» **WHAT IS REQUIRED**:
Starting at the line containing "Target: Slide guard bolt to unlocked" and ending at the line containing "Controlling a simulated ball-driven", reproduce each line exactly as written, with both end lines included and all pictures omitted.

Extracted data entries
==================================================
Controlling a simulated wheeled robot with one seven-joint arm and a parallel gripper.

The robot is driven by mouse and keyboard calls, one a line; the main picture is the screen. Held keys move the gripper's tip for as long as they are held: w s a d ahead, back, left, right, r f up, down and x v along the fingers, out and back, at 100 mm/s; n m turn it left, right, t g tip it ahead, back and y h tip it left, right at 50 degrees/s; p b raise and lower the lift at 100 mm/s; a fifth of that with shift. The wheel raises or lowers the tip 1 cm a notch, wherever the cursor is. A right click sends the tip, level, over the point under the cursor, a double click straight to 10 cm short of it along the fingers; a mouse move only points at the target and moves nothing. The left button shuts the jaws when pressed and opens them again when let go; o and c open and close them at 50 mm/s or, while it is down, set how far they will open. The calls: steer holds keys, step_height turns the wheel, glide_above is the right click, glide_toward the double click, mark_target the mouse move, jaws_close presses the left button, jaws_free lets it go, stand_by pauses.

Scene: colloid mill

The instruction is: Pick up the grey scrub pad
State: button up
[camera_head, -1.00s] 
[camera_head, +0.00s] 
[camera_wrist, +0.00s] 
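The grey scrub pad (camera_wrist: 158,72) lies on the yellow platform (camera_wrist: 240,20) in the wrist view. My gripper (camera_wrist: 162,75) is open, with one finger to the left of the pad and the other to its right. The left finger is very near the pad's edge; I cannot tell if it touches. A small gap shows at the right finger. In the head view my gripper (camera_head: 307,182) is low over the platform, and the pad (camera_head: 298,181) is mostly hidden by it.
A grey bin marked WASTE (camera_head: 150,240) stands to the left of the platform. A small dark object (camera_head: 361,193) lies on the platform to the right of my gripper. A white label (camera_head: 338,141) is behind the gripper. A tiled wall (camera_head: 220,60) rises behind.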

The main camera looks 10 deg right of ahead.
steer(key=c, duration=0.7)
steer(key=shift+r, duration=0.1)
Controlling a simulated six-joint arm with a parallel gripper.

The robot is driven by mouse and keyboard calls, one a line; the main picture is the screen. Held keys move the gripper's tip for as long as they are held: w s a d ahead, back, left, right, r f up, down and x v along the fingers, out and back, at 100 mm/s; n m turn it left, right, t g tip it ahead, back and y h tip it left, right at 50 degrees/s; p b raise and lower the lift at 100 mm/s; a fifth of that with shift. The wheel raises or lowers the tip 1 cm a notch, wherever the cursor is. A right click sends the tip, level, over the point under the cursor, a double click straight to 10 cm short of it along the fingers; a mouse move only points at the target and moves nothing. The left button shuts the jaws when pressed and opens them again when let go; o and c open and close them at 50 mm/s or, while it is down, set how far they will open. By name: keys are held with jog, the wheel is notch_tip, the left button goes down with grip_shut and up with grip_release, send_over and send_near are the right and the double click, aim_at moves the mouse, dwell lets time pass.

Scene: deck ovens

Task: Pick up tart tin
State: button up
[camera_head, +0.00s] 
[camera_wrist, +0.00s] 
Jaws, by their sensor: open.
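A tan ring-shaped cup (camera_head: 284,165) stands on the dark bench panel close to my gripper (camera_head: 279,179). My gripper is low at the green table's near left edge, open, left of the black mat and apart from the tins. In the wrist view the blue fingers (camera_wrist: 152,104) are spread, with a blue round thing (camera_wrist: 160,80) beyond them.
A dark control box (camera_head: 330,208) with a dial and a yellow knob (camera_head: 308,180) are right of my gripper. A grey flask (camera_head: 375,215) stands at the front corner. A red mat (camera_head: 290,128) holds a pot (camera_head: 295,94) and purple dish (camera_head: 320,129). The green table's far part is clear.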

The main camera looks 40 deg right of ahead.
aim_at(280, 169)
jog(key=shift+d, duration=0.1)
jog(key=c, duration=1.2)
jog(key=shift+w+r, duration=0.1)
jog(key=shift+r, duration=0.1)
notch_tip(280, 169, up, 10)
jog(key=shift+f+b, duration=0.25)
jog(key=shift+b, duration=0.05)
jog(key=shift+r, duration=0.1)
==================================================
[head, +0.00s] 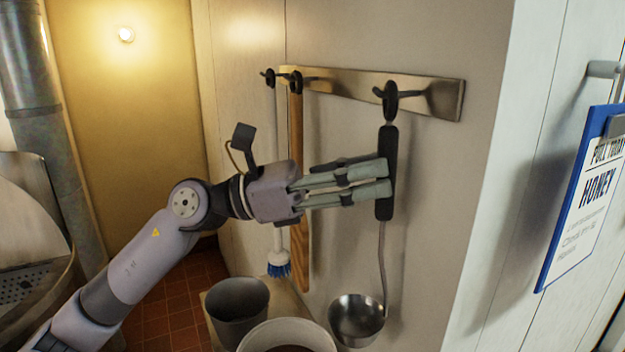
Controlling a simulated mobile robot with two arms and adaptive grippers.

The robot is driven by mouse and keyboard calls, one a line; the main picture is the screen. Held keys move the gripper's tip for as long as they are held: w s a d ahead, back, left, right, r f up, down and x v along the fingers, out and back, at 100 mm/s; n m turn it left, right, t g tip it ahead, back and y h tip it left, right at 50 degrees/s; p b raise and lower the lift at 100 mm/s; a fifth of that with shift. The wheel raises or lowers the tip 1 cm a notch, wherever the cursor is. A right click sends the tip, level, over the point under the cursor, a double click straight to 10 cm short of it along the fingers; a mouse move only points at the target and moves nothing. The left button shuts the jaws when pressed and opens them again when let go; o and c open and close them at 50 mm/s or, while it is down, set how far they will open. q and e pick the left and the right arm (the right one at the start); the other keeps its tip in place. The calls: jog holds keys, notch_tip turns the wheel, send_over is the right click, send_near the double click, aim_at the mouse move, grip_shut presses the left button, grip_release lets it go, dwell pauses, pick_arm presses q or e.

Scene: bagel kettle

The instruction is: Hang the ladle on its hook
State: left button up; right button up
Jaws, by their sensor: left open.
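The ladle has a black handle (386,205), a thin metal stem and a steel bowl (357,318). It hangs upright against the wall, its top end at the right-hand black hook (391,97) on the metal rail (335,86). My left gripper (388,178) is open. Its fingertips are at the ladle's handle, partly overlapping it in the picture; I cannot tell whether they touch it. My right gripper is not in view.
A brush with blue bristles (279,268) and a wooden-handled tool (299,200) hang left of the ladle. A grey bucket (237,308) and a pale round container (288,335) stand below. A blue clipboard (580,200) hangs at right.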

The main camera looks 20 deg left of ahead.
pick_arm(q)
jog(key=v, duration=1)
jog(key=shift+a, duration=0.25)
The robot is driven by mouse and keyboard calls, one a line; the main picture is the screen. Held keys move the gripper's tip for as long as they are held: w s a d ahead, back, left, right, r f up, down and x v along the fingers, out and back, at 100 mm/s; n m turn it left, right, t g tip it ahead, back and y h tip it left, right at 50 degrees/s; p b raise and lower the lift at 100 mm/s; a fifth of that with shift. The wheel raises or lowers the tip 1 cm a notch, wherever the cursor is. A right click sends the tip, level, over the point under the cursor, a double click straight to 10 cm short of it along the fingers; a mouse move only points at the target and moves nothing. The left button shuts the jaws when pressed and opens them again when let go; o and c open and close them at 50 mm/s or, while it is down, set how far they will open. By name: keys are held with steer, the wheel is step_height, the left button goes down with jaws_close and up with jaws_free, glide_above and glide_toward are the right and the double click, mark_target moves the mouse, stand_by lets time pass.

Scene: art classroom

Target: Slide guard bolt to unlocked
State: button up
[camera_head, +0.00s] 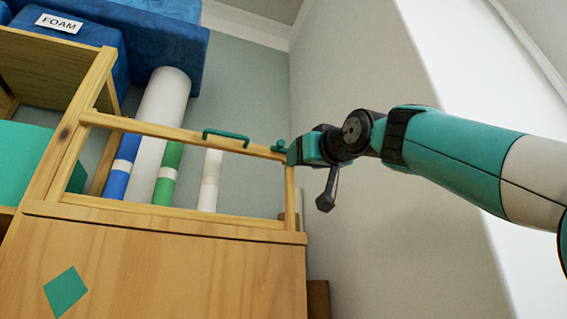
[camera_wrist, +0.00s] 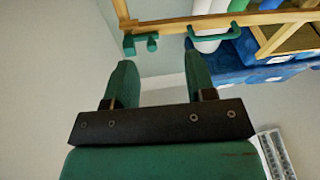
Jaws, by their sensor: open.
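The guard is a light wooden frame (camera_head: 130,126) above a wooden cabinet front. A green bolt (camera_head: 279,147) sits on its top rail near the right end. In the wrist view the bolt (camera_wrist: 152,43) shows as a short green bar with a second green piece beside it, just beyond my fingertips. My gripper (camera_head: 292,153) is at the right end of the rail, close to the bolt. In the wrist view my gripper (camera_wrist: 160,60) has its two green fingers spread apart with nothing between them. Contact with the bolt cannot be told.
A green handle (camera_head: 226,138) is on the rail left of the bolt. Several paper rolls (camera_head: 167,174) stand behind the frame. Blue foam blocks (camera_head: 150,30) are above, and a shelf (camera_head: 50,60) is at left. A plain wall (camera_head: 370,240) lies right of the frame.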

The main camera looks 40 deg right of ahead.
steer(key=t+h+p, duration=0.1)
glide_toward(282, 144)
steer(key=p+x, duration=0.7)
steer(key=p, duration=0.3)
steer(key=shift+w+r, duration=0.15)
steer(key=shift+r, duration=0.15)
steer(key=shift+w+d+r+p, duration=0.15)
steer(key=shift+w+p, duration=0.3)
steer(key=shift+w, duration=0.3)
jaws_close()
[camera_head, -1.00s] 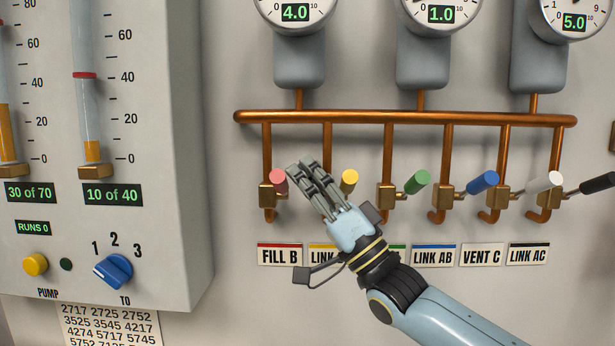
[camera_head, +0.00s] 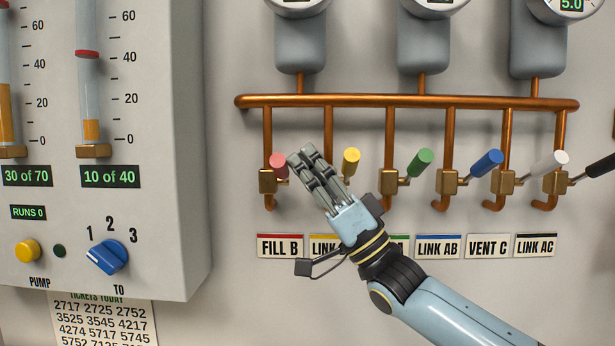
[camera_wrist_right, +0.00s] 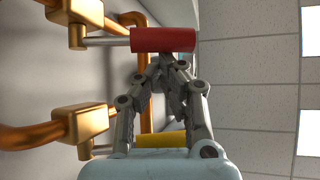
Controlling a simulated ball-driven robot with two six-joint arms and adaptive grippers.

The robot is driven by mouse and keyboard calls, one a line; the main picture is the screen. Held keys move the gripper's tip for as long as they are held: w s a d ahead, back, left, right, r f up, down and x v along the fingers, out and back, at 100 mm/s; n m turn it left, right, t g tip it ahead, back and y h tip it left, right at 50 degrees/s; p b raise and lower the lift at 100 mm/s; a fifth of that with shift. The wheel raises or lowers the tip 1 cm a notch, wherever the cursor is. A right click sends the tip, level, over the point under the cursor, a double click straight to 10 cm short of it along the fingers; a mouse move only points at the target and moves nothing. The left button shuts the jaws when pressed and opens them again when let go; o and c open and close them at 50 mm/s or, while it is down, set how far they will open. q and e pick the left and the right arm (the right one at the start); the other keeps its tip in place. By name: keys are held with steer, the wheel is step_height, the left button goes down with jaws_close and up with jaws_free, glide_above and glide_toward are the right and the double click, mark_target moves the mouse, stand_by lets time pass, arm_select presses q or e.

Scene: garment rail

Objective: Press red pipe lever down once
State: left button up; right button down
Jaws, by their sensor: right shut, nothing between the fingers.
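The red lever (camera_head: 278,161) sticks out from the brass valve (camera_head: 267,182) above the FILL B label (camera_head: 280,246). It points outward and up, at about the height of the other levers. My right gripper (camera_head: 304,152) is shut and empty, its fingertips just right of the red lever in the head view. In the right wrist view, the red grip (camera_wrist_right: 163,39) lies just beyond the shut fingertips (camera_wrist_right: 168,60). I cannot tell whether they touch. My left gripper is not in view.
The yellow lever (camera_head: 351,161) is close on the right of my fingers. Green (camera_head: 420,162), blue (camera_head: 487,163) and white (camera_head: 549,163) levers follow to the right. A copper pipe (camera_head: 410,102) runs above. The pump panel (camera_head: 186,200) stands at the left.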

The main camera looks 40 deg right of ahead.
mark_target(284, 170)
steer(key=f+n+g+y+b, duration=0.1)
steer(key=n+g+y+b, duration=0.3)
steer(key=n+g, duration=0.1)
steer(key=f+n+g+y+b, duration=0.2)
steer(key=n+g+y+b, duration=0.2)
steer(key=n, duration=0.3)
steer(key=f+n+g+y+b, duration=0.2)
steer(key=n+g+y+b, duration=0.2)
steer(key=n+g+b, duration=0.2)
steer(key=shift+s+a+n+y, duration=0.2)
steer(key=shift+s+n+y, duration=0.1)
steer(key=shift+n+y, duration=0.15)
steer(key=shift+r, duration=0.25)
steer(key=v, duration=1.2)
==================================================
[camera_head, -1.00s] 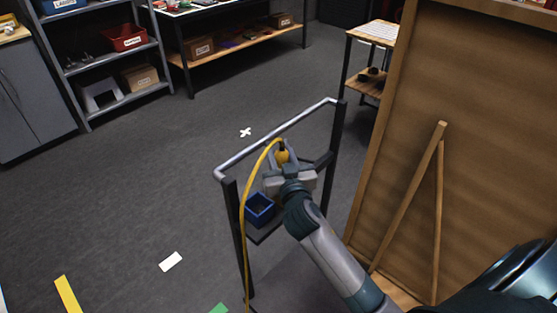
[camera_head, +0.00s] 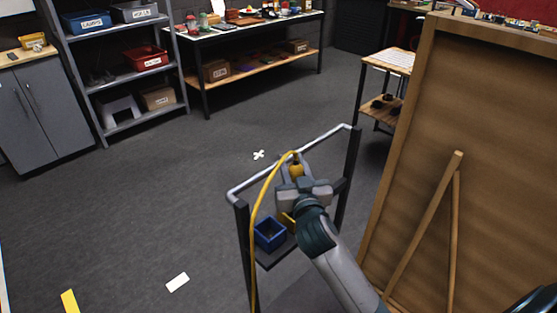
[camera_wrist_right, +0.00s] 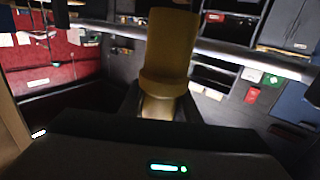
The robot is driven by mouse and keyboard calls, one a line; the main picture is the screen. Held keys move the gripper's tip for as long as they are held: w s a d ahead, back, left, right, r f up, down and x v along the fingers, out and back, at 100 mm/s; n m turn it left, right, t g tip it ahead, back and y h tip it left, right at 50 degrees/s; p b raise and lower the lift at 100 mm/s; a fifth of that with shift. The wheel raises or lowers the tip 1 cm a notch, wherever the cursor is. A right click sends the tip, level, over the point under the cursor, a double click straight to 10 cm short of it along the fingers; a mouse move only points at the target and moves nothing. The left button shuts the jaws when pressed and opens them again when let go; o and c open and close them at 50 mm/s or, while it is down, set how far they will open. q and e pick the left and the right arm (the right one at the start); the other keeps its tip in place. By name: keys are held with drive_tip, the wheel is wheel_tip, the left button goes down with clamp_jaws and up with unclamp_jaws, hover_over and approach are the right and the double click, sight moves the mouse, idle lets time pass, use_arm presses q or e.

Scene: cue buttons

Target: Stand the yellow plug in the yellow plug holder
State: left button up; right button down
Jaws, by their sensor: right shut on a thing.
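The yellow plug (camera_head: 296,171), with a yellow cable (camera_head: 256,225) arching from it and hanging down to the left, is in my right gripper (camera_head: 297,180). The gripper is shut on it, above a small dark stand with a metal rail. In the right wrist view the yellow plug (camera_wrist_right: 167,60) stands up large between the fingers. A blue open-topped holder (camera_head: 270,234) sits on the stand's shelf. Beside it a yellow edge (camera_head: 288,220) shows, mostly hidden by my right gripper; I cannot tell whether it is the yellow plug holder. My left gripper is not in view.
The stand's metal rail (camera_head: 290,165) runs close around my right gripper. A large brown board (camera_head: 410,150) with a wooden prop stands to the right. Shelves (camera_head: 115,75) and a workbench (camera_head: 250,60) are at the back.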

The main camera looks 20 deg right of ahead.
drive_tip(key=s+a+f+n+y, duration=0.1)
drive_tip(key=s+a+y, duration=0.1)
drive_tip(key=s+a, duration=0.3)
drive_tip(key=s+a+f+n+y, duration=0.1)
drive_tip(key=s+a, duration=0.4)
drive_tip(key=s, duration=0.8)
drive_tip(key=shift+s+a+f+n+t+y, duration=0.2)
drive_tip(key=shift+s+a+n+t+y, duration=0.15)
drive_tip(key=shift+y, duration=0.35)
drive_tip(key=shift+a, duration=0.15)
==================================================
» **REPLY TO THE EXERCISE**:
Target: Slide guard bolt to unlocked
State: button up
[camera_head, +0.00s] 
[camera_wrist, +0.00s] 
Jaws, by their sensor: open.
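The guard is a light wooden frame (camera_head: 130,126) above a wooden cabinet front. A green bolt (camera_head: 279,147) sits on its top rail near the right end. In the wrist view the bolt (camera_wrist: 152,43) shows as a short green bar with a second green piece beside it, just beyond my fingertips. My gripper (camera_head: 292,153) is at the right end of the rail, close to the bolt. In the wrist view my gripper (camera_wrist: 160,60) has its two green fingers spread apart with nothing between them. Contact with the bolt cannot be told.
A green handle (camera_head: 226,138) is on the rail left of the bolt. Several paper rolls (camera_head: 167,174) stand behind the frame. Blue foam blocks (camera_head: 150,30) are above, and a shelf (camera_head: 50,60) is at left. A plain wall (camera_head: 370,240) lies right of the frame.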

The main camera looks 40 deg right of ahead.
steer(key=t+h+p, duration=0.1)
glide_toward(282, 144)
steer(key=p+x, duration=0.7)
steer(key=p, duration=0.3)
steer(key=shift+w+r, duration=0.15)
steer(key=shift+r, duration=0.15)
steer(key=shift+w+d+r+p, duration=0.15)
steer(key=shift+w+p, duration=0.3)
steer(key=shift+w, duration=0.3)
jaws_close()
[camera_head, -1.00s] 
[camera_head, +0.00s] 
[camera_wrist_right, +0.00s] 
Controlling a simulated ball-driven robot with two six-joint arms and adaptive grippers.

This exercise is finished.